Empresas de outros países, notadamente a China, também estão se expandindo rapidamente na América Latina e às vezes enfrentam hostilidade. Mas o Brasil é o maior país da região, com uma população de 200 milhões, e o tamanho e a ousadia de sua ascensão na última década ajuda a explicar parte da tensão que ele provoca.
Centenas de milhares de imigrantes brasileiros e seus descendentes se instalaram no Paraguai, comprando terra para a agricultura em grande escala em um país com uma população muito menor. Chamados de brasiguaios, eles foram ao mesmo tempo festejados por ajudar no sucesso econômico do Paraguai e demonizados por controlar grandes áreas de terra, levando ativistas até a queimar bandeiras brasileiras.
O Brasil conta com um corpo diplomático sofisticado, pagamentos crescentes de ajuda estrangeira e os grandes bolsos de seu banco de desenvolvimento, que financia cada vez mais projetos na América Latina e na África.
Aqui na Bolívia os EUA já tiveram uma influência sem rival, antes da eleição de Morales em 2005. Desde então, Morales se chocou diversas vezes com Washington enquanto aquecia as relações com outros países, sobretudo Brasil, Venezuela, Cuba e Irã.
Mas o perfil do Brasil cresceu. Uma empresa brasileira, a OAS, ganhou o contrato da estrada de US$ 415 milhões em 2008, com financiamento do BNDES. Ele emprestou US$ 83 bilhões em 2011. O Banco Mundial, em comparação, emprestou US$ 57,4 bilhões.
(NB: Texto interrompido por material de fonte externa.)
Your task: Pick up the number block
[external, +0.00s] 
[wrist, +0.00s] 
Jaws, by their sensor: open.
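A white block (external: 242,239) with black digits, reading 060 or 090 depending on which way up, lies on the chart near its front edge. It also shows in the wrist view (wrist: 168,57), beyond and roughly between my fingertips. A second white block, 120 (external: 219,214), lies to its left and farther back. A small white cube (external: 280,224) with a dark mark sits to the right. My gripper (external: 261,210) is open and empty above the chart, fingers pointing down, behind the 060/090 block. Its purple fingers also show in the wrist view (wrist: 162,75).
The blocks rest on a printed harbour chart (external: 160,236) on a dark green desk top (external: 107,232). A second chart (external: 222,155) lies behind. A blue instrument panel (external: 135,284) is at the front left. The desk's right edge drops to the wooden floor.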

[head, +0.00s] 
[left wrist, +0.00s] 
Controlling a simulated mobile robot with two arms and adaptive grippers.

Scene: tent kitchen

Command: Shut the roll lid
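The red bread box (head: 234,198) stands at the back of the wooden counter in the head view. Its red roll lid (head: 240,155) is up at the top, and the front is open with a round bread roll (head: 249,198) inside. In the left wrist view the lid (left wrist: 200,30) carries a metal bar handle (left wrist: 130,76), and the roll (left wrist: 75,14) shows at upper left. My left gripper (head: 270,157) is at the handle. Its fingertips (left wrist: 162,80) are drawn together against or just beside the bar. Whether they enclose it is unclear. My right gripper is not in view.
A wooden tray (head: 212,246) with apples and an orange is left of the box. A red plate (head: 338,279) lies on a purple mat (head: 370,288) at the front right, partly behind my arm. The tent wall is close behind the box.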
A estrada tem uma importância estratégica para os plantadores de coca, talvez o eleitorado mais fiel de Moraes, formado principalmente por indígenas das etnias quíchua e aymara.
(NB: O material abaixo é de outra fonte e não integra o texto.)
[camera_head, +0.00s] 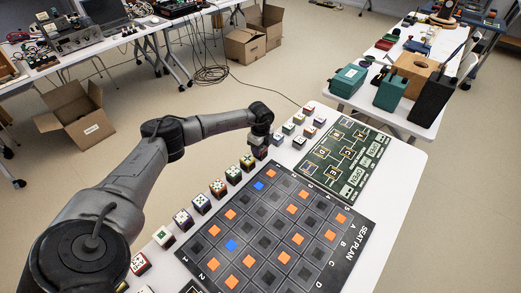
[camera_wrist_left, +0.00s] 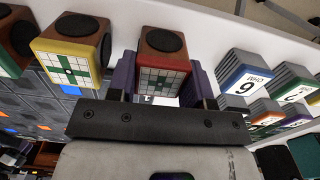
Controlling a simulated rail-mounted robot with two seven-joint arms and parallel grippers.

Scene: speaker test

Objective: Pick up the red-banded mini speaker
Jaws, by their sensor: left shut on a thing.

Enquanto a marcha contra a estrada avançava em agosto, o ex-presidente Luiz Inácio Lula da Silva voou para a Bolívia para se encontrar com Morales.
Assessores de Lula disseram que a estrada não tem nada a ver com traições ou obtenção de recursos, mas isso não reduziu a tensão do conflito.
"É óbvio que o Brasil quer apenas nossos recursos", disse Marco Herminio Fabricano, 47, um artesão do grupo indígena mojeño, que estava entre os manifestantes na capital La Paz. "Evo acha que pode nos trair com seus aliados brasileiros."